§ **OBJECTIVE**:
Write out each line word for word. Drop pictures.

§ **COLLECTED DATA**:

=-=-=

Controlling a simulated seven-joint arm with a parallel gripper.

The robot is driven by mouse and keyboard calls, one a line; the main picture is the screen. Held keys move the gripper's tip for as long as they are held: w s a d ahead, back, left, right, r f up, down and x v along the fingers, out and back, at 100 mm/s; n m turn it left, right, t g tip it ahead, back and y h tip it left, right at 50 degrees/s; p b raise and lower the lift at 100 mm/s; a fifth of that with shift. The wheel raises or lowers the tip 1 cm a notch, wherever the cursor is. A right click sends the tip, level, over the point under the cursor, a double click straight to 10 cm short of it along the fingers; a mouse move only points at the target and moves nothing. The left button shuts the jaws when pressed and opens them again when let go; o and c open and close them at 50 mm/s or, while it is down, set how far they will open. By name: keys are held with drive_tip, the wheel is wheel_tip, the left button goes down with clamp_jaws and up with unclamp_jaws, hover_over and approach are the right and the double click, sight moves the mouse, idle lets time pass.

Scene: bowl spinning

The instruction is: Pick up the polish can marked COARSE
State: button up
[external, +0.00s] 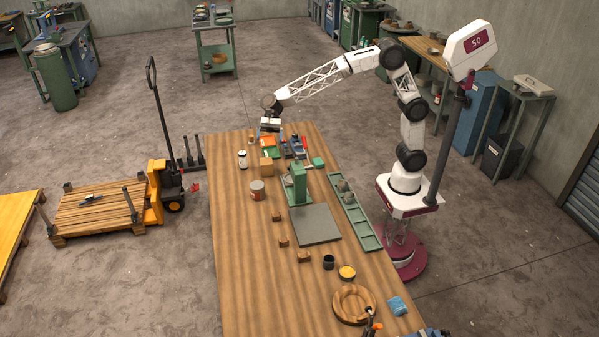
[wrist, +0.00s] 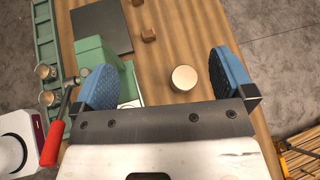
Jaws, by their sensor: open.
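No label can be read as COARSE in either view. A can with a reddish band and pale lid (external: 257,190) stands upright on the wooden table. What looks like the same can shows from above in the wrist view (wrist: 184,78), its pale round top between my fingers in the picture but lower down, not touched. My gripper (external: 270,127) is over the far end of the table, beyond that can. In the wrist view my gripper (wrist: 165,80) has its blue pads wide apart with nothing held. A black can (external: 328,262) and a yellow-topped can (external: 347,272) stand nearer the front.
A green machine (external: 298,185) stands right of the reddish can, with a grey plate (external: 315,226) in front. A green tray (external: 355,215) lies along the right edge. A white bottle (external: 242,160), a wooden box (external: 266,166) and small wooden blocks (external: 304,257) stand around. The left front is clear.

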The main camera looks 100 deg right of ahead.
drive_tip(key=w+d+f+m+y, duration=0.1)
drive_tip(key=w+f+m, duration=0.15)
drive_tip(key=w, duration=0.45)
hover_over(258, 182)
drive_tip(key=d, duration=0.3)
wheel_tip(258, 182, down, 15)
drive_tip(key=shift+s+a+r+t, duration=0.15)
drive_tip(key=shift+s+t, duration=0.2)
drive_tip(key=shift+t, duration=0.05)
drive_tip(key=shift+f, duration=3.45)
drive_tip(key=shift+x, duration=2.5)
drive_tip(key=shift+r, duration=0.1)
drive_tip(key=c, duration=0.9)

=-=-=

§ **CORRECT ANSWER**:
Controlling a simulated seven-joint arm with a parallel gripper.

The robot is driven by mouse and keyboard calls, one a line; the main picture is the screen. Held keys move the gripper's tip for as long as they are held: w s a d ahead, back, left, right, r f up, down and x v along the fingers, out and back, at 100 mm/s; n m turn it left, right, t g tip it ahead, back and y h tip it left, right at 50 degrees/s; p b raise and lower the lift at 100 mm/s; a fifth of that with shift. The wheel raises or lowers the tip 1 cm a notch, wherever the cursor is. A right click sends the tip, level, over the point under the cursor, a double click straight to 10 cm short of it along the fingers; a mouse move only points at the target and moves nothing. The left button shuts the jaws when pressed and opens them again when let go; o and c open and close them at 50 mm/s or, while it is down, set how far they will open. By name: keys are held with drive_tip, the wheel is wheel_tip, the left button goes down with clamp_jaws and up with unclamp_jaws, hover_over and approach are the right and the double click, sight moves the mouse, idle lets time pass.

Scene: bowl spinning

The instruction is: Pick up the polish can marked COARSE
State: button up
[external, +0.00s] 
[wrist, +0.00s] 
Jaws, by their sensor: open.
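No label can be read as COARSE in either view. A can with a reddish band and pale lid (external: 257,190) stands upright on the wooden table. What looks like the same can shows from above in the wrist view (wrist: 184,78), its pale round top between my fingers in the picture but lower down, not touched. My gripper (external: 270,127) is over the far end of the table, beyond that can. In the wrist view my gripper (wrist: 165,80) has its blue pads wide apart with nothing held. A black can (external: 328,262) and a yellow-topped can (external: 347,272) stand nearer the front.
A green machine (external: 298,185) stands right of the reddish can, with a grey plate (external: 315,226) in front. A green tray (external: 355,215) lies along the right edge. A white bottle (external: 242,160), a wooden box (external: 266,166) and small wooden blocks (external: 304,257) stand around. The left front is clear.

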The main camera looks 100 deg right of ahead.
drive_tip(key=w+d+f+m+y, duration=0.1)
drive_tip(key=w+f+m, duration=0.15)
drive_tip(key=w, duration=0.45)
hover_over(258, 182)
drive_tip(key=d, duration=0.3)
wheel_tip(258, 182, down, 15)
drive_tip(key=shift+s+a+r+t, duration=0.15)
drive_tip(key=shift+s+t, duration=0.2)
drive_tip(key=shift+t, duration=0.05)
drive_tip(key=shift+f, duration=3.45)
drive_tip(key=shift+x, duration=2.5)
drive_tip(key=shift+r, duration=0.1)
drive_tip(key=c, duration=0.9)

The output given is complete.